_EXERCISE_
All of the data that follows should be retyped exactly, please, except the pictures.

_DATASET SECTION_
## begin
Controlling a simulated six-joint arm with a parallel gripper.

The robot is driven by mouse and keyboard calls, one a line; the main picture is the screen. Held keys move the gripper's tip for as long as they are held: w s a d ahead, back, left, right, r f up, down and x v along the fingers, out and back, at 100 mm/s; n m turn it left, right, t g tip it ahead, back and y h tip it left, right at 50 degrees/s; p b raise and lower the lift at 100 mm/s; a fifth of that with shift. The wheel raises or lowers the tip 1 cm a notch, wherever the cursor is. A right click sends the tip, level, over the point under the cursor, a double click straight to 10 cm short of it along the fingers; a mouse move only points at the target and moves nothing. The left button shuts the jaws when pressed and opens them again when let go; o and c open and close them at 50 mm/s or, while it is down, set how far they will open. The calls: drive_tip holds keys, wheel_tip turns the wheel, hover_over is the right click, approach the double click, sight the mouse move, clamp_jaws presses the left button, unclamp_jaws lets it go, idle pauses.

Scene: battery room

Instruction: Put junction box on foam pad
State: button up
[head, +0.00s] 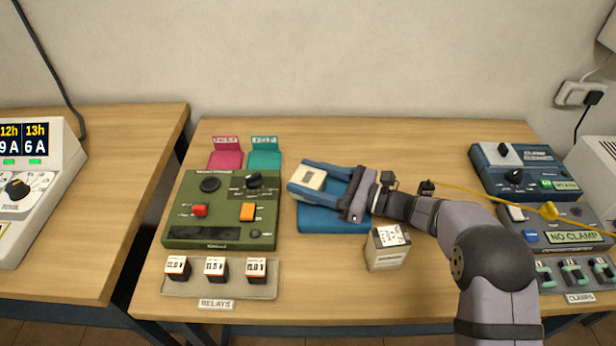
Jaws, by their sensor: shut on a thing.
## end
_TASK RESPONSE_
Controlling a simulated six-joint arm with a parallel gripper.

The robot is driven by mouse and keyboard calls, one a line; the main picture is the screen. Held keys move the gripper's tip for as long as they are held: w s a d ahead, back, left, right, r f up, down and x v along the fingers, out and back, at 100 mm/s; n m turn it left, right, t g tip it ahead, back and y h tip it left, right at 50 degrees/s; p b raise and lower the lift at 100 mm/s; a fifth of that with shift. The wheel raises or lowers the tip 1 cm a notch, wherever the cursor is. A right click sends the tip, level, over the point under the cursor, a double click straight to 10 cm short of it along the fingers; a mouse move only points at the target and moves nothing. The left button shuts the jaws when pressed and opens them again when let go; o and c open and close them at 50 mm/s or, while it is down, set how far they will open. The calls: drive_tip holds keys, wheel_tip turns the wheel, hover_over is the right click, approach the double click, sight the mouse move, clamp_jaws presses the left button, unclamp_jaws lets it go, idle pauses.

Scene: battery room

Instruction: Put junction box on foam pad
State: button up
[head, +0.00s] 
Jaws, by their sensor: shut on a thing.

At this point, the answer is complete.